When interpreters follow these methods, they take an author and text centered approach in order to arrive at the original meaning of the text as intended by the original author, and this is the the meaning that should be applied to people’s lives in the present. Biblical interpreters should always begin to determine meaning by the plain reading of the text and then further investigate by using the historical, literary and grammatical hermeneutical principles in order to arrive at the most accurate meaning of the text.

Validating Meaning

Once interpreters have completed the hermeneutical process, it is important to validate their interpreted meaning. However, if the correct hermeneutical steps have been followed and preunderstandings and presuppositions have been addressed, then most of the needed validation would have already been accomplished through the the process.
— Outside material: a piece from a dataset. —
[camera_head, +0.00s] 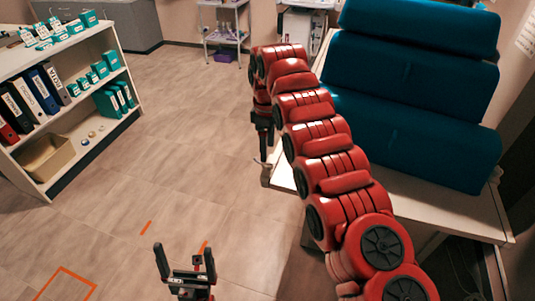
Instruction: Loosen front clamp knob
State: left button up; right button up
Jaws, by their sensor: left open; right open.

In some specific cases where a passage presents interpretive challenges that would require a more creative interpretation, Klein et al. propose four criteria for testing the validity of an interpretation: 1) the interpretation should express or conform to the tenants of the orthodox Judeo-Christian faith. 2) the interpretation should align with God’s truth and activity as presented in the clear and historically interpreted sections of the Bible 3) the interpretation should attest to the the practical experiential outcomes of the Judeo-Christian faith 4) the interpretation should have confirmation from a wide range of believers from differing contexts within the orthodox faith.[6]

Even with this criteria, there may be moments where interpretive meaning may be difficult to validate due to difference within the faith community.  At this point, for the unity of God’s people, interpreters should agree to disagree while acknowledging that biblical hermeneutics can only take them so far in understanding God’s written communication.  Finite humans will always face challenges in understanding an infinite God. Nevertheless, faithful interpreters should continual strive to understand God’s message to humanity. The Bible is much more that a just an interesting piece of literature.  It is God’s love letter to humanity.  

[1] William Klein, Craig L. Blomberg and Robert L. Hubbard, Jr. Introduction to Biblical Interpretation. Revised and Updated ed. (Nashville: TN:, Baker Academic, 2004), 169.[2] Gordon D. Fee and Douglas Stuart, How to Read the Bible for All Its Worth, 3rd ed. (Grand Rapids: Zondervan Publishing, 1993), 19. [3] Ibid., 22. [4] Ibid., 23. [5] Gordon Fee, New Testament Exegesis: A Handbook for Students and Pastors (Philadelphia, PA: The Westminster Press, 1983), 30-32. [6] Klein, Blomberg and Hubbard Jr., Introduction, 206.